Hasan Aksay (Cumhuriyet gazetesi Moskova muhabiri)
Geçen ay Moskova'da Karen Abramyan isimli 56 yaşındaki Ermeni işadamı 20 yerinden bıçaklanarak öldürülmüştü. Cinayeti soruşturan polis, 18 yaşındaki ırkçı bir Rus genci gözaltına aldı.
Artur Rino isimli genç önce cinayeti inkar etti, ama sonra kamera görüntüleriyle kanıtlar gündeme gelince itiraflara başladı. Yalnızca bu cinayetle sınırlı kalmadı itiraflar. Irkçı genç, kendisi gibi 18 yaşında olan bir arkadaşıyla birlikte 37 kişiyi öldürdüğünü açıkladı.
Gencin ifadelerini ilk başta ciddiye almayan uzmanlar, anlatılanlar ve olaylar arasındaki paralellikleri gördükçe söylenilenlerin doğru olabileceğini düşünmeye başladı.
Irkçı genç ifadesinde, Rusya'da Ruslardan başka kimseyi, özellikle de Kafkas kökenlileri görmeye dayanamadıklarını söylüyor ve "düşmanlar"ı teker teker öldürmeye başladığını anlatıyor.

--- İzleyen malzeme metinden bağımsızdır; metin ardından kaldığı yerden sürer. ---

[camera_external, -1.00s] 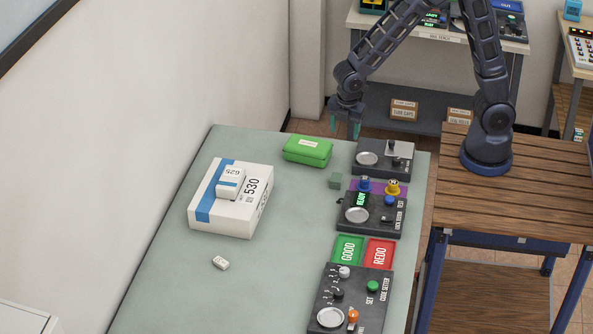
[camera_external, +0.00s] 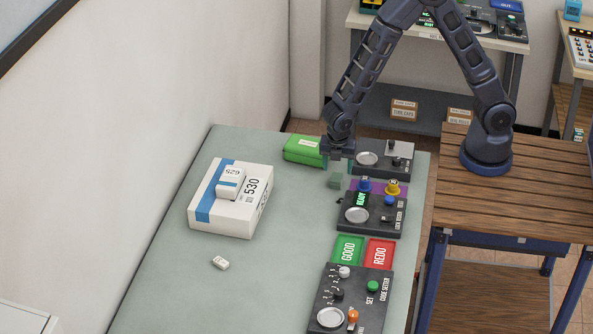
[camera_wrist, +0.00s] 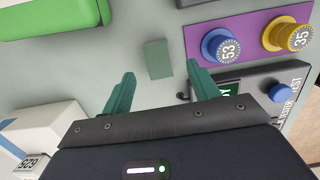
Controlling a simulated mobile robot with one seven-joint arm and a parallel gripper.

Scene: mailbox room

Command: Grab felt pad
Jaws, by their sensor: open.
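The felt pad appears to be the small grey-green block (camera_external: 336,181) on the table, between the green box and the lock tester panel. It also shows in the wrist view (camera_wrist: 158,59), ahead of and between my fingertips. My gripper (camera_external: 338,163) is above the table, close over the block in the external view. In the wrist view my gripper (camera_wrist: 160,72) has its two green fingers spread apart with nothing between them. The fingers do not touch the block as far as I can see.
A green box (camera_external: 307,150) stands just left of my gripper. The lock tester panel (camera_external: 375,219) with blue and yellow knobs is close on the right, and another dark panel (camera_external: 381,170) lies behind it. A white box (camera_external: 222,213) stands left. The table's middle (camera_external: 270,290) is mostly clear.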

Cinayetleri işlerken ciddi bir sorun yaşamadıklarını söyleyen katil, "Bizi cinayet işlerken gören insanlar korkarak hemen oradan uzaklaşıyordu ve kimse polise ihbarda bulunmuyordu"diyor.
Belki de en acısı bu! Irkçı gencin bu sözlerinde, Rusya'da halkın önemli bölümünün yabancılara karşı tutumu mu yatıyor? İnsanların vurdumduymazlığı mı? Ülkedeki korku ve sindirilmişlik ortamı mı?..
Bu konu, belki de 37 kişinin katlinden de daha büyük bir felaket...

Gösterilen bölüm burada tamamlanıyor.